The train set was also second hand and marked, yet it was the most beautiful train I had ever seen in the world. There a came a moment of heart break when, having kept it all through my childhood and adult life hoping that my own children might enjoy the same thrills that I had, only to find that electronic space invaders had taken over, I took the train set in its box down to the local opportunity shop. It had been my companion for 35 years. I have regretted doing that ever since.
The third present I remember was my first bike. It was standing there by the chimney one Christmas morning. I rushed in before dawn and I saw what I dared not even dreamed might be given to me my own bike. It was bright red, had 24 inch wheels and up the bar in the centre were the letters “Moyes Special”.
Of course it was second hand as well but my father had asked the men round at Templeton’s Bike Shop to give it a fresh spray of paint and a signwriter friend added the name. The red Moyes Special and myself became inseparable companions for years. Eventually it was passed on to my younger brother, then returned to me for one of our own children. My father had ordered that bike for me just before he died. This was the first Christmas after his death.
On Christmas Day, the red special arrived which was to cause a problem in our family.
With such a bike as this a boy could ride anywhere. In the early morning light, I wheeled the bike out to the front gate. I had changed from pyjamas into shorts and a shirt and wearing a pair of sandals sat on the seat and tried riding it. Of course I had ridden friends’ bikes previously. Before long I was speeding down the hill in Miller Street, around into Bank Street.
After riding up and down the hill a few times I realized I could now travel anywhere I wanted and I decided I would ride the bike to Ferntree Gully and show my friend who worked in the bake house, “Dave the Wave”, my new bike.
I had never ridden a bike more than perhaps 20 yards before. Now I was setting off on a 16 mile journey which would climb up into the foothills of the Dandenongs.
I also neglected to tell my mother that I was leaving. Somehow I thought with the speed of this little red bike I would cover the distance, show Dave the Wave, ride swiftly down hill all the way back and present myself before my mother in time for breakfast.

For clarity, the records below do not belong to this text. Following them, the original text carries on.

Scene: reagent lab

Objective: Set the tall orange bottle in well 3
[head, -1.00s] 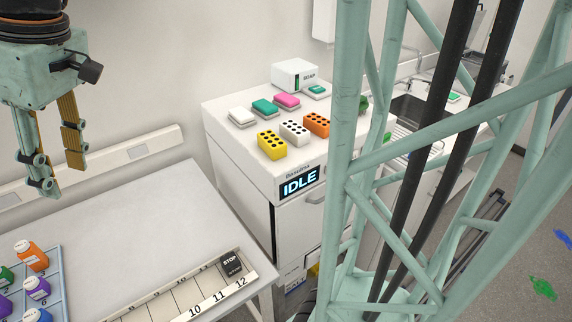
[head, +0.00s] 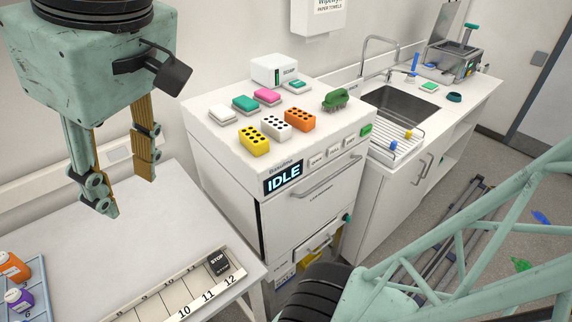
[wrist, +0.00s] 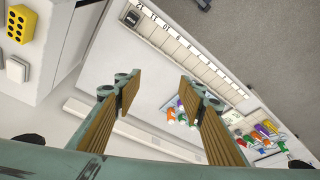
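An orange bottle (head: 13,266) with a white label stands in a pale blue numbered tray (head: 42,287) at the left edge of the head view, partly cut off. A purple bottle (head: 18,300) stands just in front of it. Several small bottles show in the wrist view, an orange one (wrist: 171,114) among them; which orange one is the tall one I cannot tell. Well 3 cannot be made out. My gripper (head: 122,190) hangs above the bench, right of the tray, fingers apart and empty; the wrist view (wrist: 160,84) also shows it open.
A strip (head: 185,296) numbered up to 12 runs along the bench's front, with a black STOP block (head: 218,263) on it. A white cabinet (head: 310,215) reading IDLE carries yellow, white and orange racks. The bench middle (head: 125,245) is clear.

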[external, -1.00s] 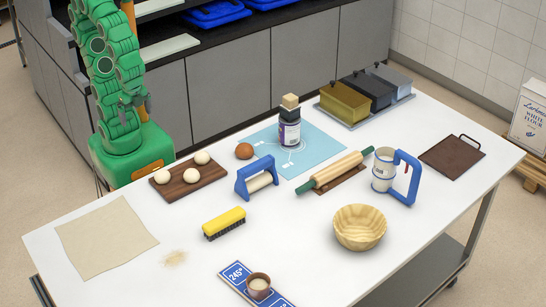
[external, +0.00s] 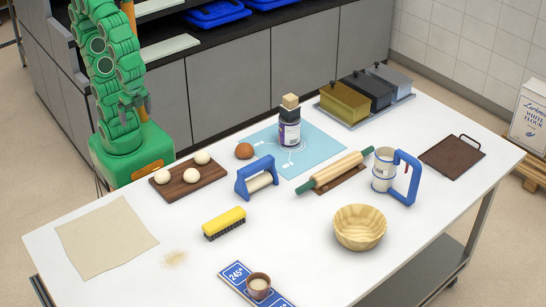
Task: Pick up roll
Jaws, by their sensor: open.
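A round brown roll (external: 244,151) sits on the white table (external: 130,205), just right of a dark wooden board (external: 209,176) and beside the left edge of a light blue mat (external: 318,140). My gripper (external: 143,104) is open and empty, high at the left in front of my green arm. It is well apart from the roll, up and to its left. The fingers are small in this view. Three pale dough balls (external: 202,158) lie on the wooden board.
A jar with blocks on top (external: 289,133) stands on the mat. A rolling pin (external: 340,170), a yellow brush (external: 224,222), a bowl (external: 360,228) and a blue-handled can (external: 384,170) stand farther out.

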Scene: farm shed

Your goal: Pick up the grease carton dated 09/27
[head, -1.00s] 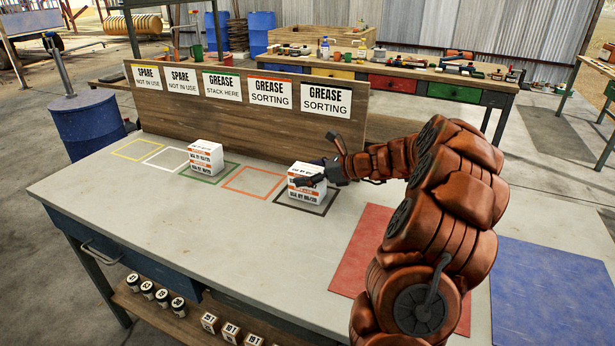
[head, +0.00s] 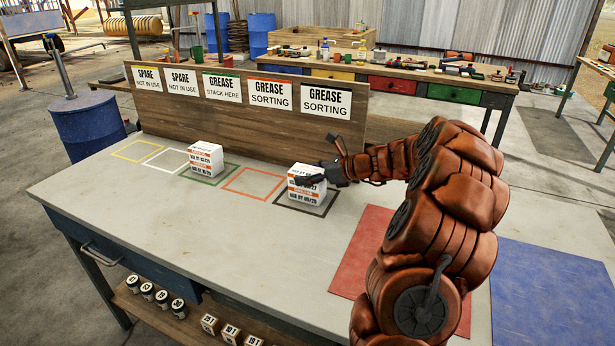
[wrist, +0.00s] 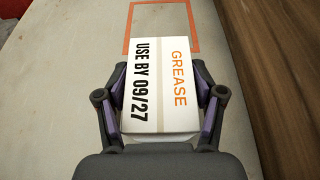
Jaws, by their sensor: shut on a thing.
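The white grease carton marked USE BY 09/27 (wrist: 160,85) fills the middle of the wrist view, between the two fingers of my gripper (wrist: 162,108). The fingers press on its two sides. In the head view this carton (head: 305,172) is the upper one of a stack in the black square (head: 284,204). A lower carton (head: 303,195), its date seeming to end in 28, sits under it. I see no clear gap between them. My gripper (head: 320,176) reaches in from the right and partly hides the upper label.
Another carton stack (head: 206,160) stands in the green square (head: 232,172), under the STACK HERE sign (head: 222,87). The orange square (head: 253,182) between the stacks is empty. A wooden backboard (head: 190,112) runs behind. Red (head: 362,250) and blue (head: 550,290) mats lie to the right.

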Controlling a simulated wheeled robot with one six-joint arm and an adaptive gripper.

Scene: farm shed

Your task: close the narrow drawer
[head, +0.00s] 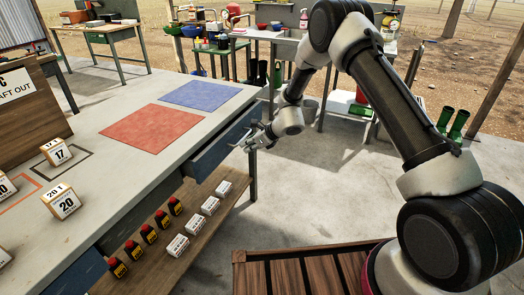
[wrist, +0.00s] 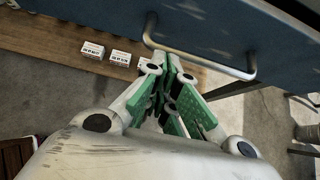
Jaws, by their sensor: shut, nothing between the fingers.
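A dark blue drawer (head: 222,146) sits under the right end of the long workbench (head: 105,115). It appears to stand out a little from the bench edge. In the wrist view its blue front (wrist: 230,25) fills the top, with a metal bar handle (wrist: 205,62) across it. My gripper (head: 246,143) is in front of this drawer front. In the wrist view my gripper (wrist: 173,66) is shut and empty, its green-padded fingers together with the tips by the handle's left part. I cannot tell whether they touch it.
Another blue drawer front (head: 78,276) shows at the bench's near end. A wooden lower shelf (head: 212,213) holds red-topped items and white boxes (head: 209,206). Concrete floor right of the bench is clear.

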I set off with a great deal of enthusiasm, the pedals flashing round. It was not long before I had ridden outside the boundary of Box Hill and before long I had passed the furthermost point I had ever travelled on foot in my exploration of surrounding countryside. The main road was empty of cars early in the morning. I made great progress. Once I was on “Ferntree Gully Road” I knew I only had to stay on this road until at the end I would come to the house of “Dave the Wave”.
The pedals were not going around quite so fast after a while and the 24 inch wheels took a lot of revolutions to cover one mile. But boyish enthusiasm and general fitness prevailed. Several miles went past. The sun began to rise and it was going to be a typically hot Melbourne Christmas Day. I stopped beside a creek and had cold wash leaving my hair ringing wet. It seems strange in these days, but there was nothing wrong in those days with stopping at a creek and having a drink of water. I rested for a while and set off again towards Ferntree Gully.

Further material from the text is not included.